-------- AVAILABLE DATA --------

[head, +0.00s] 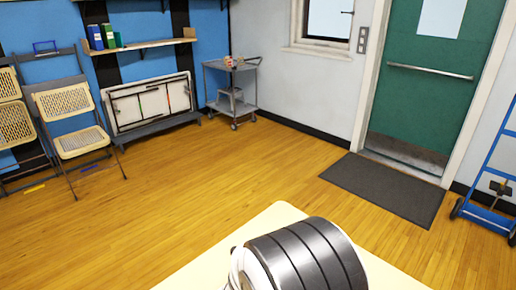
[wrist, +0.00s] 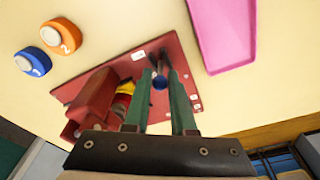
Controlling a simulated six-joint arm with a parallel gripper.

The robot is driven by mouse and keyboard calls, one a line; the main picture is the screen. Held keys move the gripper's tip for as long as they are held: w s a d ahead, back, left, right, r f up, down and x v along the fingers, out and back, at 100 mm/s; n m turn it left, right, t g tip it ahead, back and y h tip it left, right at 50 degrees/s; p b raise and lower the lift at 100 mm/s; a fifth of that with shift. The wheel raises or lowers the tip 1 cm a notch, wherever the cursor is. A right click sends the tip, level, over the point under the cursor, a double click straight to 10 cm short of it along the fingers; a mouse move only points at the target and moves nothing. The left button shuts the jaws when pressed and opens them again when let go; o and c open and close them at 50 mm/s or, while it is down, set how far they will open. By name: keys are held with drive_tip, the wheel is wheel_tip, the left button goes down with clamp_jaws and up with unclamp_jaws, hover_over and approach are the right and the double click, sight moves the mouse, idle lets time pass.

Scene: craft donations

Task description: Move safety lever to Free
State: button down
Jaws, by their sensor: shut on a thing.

--------

Copy out every line from the one containing "Scene: craft donations" to the end of the material, both ends included.

• _TASK SOLUTION_
Scene: craft donations

Task description: Move safety lever to Free
State: button down
Jaws, by their sensor: shut on a thing.

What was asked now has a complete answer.